--- begin GIVEN RECORDS ---

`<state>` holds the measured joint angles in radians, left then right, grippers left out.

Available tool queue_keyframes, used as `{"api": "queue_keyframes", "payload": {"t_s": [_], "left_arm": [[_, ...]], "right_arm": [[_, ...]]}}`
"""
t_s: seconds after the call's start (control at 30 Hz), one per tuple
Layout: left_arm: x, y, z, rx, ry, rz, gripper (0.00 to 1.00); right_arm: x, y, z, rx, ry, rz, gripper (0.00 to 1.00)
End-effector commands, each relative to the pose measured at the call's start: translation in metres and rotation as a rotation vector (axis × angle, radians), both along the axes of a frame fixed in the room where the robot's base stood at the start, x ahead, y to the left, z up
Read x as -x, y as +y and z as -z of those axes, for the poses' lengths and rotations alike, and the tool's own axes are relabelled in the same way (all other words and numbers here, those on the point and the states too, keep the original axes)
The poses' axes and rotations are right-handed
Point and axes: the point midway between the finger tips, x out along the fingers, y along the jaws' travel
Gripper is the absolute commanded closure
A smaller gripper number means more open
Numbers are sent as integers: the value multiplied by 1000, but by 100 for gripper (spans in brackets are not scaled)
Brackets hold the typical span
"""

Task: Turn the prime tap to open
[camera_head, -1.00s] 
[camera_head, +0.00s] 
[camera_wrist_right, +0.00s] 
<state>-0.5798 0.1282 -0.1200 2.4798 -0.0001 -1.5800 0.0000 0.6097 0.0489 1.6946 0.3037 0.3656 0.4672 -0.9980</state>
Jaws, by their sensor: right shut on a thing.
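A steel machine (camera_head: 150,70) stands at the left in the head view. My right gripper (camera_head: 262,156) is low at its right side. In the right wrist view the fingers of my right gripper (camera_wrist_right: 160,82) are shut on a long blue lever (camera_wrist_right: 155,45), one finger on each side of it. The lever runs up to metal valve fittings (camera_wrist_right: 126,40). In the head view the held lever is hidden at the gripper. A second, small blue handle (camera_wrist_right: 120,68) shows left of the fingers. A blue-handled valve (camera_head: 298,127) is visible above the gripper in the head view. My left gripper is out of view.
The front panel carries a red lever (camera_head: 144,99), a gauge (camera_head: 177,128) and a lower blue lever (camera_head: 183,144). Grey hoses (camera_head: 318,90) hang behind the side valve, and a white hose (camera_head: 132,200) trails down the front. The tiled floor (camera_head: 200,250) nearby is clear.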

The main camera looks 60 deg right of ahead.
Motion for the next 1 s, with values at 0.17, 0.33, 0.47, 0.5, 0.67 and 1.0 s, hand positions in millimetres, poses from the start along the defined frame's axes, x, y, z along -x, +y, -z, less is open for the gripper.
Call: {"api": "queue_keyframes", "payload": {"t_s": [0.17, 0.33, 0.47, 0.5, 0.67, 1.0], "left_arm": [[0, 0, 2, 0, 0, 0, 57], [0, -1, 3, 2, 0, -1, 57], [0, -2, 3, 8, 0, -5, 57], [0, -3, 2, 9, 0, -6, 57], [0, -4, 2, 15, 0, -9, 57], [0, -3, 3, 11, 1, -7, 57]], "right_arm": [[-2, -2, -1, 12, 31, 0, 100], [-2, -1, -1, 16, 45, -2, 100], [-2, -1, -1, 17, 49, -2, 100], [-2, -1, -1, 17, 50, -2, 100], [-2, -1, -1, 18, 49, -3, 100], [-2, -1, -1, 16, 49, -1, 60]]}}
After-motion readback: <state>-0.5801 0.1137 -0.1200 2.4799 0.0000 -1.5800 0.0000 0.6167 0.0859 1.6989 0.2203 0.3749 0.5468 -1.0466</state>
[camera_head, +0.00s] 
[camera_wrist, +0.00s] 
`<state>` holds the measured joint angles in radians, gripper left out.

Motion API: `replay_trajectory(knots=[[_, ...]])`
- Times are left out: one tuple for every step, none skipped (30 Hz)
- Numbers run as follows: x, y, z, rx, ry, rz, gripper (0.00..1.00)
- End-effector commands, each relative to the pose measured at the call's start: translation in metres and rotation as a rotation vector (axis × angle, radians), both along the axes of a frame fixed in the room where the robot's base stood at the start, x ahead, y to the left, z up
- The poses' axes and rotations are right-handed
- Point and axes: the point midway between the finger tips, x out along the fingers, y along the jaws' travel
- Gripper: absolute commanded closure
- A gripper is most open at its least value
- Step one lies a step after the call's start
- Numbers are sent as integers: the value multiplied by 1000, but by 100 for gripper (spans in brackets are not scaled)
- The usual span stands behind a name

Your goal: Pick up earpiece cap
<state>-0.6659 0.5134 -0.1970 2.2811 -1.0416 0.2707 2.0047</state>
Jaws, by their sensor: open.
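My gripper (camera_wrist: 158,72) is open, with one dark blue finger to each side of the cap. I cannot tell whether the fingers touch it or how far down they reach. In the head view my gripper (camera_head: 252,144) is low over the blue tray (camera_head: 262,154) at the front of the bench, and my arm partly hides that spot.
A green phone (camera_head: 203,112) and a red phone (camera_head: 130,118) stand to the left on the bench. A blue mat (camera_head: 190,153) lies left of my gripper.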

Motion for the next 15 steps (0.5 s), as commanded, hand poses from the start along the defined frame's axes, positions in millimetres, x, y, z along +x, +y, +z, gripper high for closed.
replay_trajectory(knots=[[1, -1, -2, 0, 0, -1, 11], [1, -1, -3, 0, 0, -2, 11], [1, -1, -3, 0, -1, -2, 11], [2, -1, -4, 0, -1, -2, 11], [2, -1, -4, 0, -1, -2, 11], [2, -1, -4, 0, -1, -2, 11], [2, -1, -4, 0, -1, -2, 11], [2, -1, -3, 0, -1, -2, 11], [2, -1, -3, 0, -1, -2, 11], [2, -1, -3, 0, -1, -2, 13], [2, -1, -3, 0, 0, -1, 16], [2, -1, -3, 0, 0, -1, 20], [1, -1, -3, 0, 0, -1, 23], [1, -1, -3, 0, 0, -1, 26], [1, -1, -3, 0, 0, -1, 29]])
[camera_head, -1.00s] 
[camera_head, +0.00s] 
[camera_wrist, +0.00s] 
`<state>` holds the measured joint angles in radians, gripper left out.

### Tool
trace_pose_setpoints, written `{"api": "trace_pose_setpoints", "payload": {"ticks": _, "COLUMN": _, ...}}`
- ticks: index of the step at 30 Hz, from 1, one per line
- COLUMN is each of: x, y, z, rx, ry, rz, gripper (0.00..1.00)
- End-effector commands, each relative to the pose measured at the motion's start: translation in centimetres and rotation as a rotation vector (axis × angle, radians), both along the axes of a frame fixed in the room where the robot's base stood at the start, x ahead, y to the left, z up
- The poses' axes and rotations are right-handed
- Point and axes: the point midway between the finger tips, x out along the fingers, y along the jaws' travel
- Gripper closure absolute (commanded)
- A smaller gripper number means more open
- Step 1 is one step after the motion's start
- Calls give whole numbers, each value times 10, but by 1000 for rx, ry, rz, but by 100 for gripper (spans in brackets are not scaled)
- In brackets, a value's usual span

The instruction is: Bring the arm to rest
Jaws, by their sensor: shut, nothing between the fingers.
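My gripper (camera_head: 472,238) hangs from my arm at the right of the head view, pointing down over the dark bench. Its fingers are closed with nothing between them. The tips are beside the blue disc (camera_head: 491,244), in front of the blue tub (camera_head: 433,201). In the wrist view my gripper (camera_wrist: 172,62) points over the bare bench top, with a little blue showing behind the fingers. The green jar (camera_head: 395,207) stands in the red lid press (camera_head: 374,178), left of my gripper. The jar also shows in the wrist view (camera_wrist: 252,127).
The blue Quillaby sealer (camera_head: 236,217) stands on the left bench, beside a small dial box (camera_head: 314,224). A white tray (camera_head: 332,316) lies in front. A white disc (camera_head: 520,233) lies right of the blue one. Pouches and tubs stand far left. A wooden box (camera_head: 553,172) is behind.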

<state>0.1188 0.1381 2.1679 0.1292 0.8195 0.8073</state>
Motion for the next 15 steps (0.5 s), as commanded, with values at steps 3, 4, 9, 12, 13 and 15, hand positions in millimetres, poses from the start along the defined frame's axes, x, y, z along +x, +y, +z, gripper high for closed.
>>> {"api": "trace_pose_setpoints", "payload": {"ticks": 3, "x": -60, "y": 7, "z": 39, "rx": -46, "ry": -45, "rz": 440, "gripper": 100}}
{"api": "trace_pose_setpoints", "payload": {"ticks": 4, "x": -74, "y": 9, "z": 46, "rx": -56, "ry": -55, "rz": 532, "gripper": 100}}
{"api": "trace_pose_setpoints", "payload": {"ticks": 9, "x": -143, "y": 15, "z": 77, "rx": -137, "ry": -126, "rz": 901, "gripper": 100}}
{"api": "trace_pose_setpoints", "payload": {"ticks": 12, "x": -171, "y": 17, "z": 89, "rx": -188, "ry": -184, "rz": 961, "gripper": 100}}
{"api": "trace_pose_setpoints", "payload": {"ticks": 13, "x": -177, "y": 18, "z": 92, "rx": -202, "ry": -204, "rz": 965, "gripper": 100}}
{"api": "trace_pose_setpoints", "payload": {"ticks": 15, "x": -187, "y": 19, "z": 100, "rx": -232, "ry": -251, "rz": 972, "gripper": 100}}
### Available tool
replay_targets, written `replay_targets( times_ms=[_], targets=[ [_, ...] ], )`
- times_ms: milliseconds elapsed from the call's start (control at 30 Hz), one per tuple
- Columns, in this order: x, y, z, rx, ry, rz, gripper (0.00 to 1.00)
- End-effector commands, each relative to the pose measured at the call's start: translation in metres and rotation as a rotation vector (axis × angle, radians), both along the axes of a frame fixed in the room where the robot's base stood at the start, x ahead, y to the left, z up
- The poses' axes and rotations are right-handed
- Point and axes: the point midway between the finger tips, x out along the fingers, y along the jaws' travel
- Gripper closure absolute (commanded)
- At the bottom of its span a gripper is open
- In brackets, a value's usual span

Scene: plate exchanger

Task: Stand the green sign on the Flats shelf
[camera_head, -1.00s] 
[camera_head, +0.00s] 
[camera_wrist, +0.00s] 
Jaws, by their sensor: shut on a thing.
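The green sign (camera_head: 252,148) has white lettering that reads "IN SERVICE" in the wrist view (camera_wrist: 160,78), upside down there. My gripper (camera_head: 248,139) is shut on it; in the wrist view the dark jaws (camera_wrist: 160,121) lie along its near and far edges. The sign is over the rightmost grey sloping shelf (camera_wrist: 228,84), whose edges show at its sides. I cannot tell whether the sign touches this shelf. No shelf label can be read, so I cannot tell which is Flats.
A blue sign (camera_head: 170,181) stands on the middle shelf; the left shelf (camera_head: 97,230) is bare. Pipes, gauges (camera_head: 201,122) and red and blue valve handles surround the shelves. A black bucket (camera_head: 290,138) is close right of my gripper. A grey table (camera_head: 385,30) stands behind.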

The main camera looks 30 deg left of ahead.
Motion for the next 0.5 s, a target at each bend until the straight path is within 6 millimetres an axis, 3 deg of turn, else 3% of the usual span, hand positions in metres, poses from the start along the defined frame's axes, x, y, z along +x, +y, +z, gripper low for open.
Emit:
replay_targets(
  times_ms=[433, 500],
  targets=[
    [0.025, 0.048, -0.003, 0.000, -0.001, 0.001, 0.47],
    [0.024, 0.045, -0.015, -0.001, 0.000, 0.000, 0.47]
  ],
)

--- end GIVEN RECORDS ---

### EXERCISE PROMPT
Starting at the first line of the listing, retype every line up to and including the one with "t_s: seconds after".

### WORKED SOLUTION
`<state>` holds the measured joint angles in radians, left then right, grippers left out.

Available tool queue_keyframes, used as `{"api": "queue_keyframes", "payload": {"t_s": [_], "left_arm": [[_, ...]], "right_arm": [[_, ...]]}}`
"""
t_s: seconds after the call's start (control at 30 Hz), one per tuple

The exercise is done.